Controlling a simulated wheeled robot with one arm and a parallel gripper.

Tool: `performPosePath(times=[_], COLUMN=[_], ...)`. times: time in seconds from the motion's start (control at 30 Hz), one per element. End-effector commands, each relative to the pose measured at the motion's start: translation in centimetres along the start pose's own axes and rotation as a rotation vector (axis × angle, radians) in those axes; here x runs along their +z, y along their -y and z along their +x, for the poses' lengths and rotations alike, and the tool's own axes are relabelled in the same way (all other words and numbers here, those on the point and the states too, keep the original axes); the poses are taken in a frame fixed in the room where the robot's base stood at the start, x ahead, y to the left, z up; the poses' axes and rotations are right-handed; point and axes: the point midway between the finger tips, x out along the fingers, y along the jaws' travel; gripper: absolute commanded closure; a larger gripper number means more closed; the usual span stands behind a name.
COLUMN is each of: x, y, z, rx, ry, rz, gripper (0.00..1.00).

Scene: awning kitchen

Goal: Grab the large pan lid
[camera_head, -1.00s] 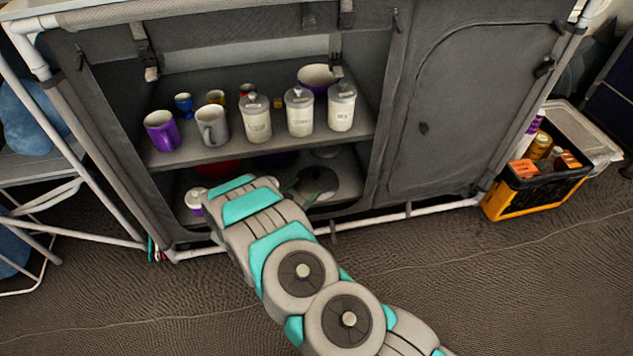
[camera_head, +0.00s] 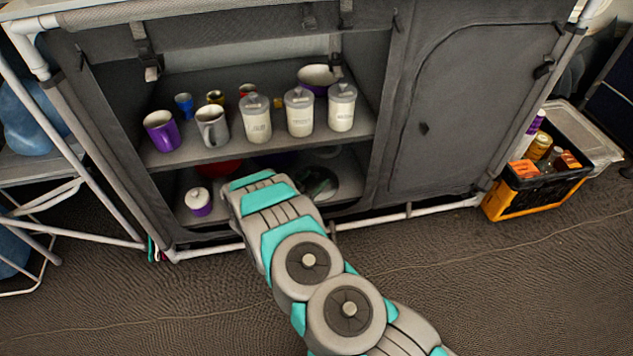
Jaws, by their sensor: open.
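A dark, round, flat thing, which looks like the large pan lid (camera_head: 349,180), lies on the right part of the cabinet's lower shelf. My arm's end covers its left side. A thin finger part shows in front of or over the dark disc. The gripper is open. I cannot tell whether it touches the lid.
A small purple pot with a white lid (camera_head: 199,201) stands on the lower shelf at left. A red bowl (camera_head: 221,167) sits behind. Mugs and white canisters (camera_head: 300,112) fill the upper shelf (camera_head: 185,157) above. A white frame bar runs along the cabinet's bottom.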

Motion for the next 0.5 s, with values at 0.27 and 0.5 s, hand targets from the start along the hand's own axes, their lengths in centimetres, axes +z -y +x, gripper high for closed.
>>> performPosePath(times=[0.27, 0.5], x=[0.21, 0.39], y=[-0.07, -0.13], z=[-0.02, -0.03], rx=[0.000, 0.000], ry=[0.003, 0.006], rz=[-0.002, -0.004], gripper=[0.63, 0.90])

• [EXERCISE OBJECTIVE]: Give every line back word for word and leave the pictures out.

• [THE ANSWER]:
Controlling a simulated wheeled robot with one arm and a parallel gripper.

Tool: `performPosePath(times=[_], COLUMN=[_], ...)`. times: time in seconds from the motion's start (control at 30 Hz), one per element. End-effector commands, each relative to the pose measured at the motion's start: translation in centimetres along the start pose's own axes and rotation as a rotation vector (axis × angle, radians) in those axes; here x runs along their +z, y along their -y and z along their +x, for the poses' lengths and rotations alike, and the tool's own axes are relabelled in the same way (all other words and numbers here, those on the point and the states too, keep the original axes); the poses are taken in a frame fixed in the room where the robot's base stood at the start, x ahead, y to the left, z up; the poses' axes and rotations are right-handed; point and axes: the point midway between the finger tips, x out along the fingers, y along the jaws' travel; gripper: absolute commanded closure; a larger gripper number means more closed; the usual span stands behind a name.
COLUMN is each of: x, y, z, rx, ry, rz, gripper (0.00..1.00).

Scene: awning kitchen

Goal: Grab the large pan lid
[camera_head, -1.00s] 
[camera_head, +0.00s] 
Jaws, by their sensor: open.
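A dark, round, flat thing, which looks like the large pan lid (camera_head: 349,180), lies on the right part of the cabinet's lower shelf. My arm's end covers its left side. A thin finger part shows in front of or over the dark disc. The gripper is open. I cannot tell whether it touches the lid.
A small purple pot with a white lid (camera_head: 199,201) stands on the lower shelf at left. A red bowl (camera_head: 221,167) sits behind. Mugs and white canisters (camera_head: 300,112) fill the upper shelf (camera_head: 185,157) above. A white frame bar runs along the cabinet's bottom.

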Motion for the next 0.5 s, with values at 0.27 and 0.5 s, hand targets from the start along the hand's own axes, their lengths in centimetres, axes +z -y +x, gripper high for closed.
>>> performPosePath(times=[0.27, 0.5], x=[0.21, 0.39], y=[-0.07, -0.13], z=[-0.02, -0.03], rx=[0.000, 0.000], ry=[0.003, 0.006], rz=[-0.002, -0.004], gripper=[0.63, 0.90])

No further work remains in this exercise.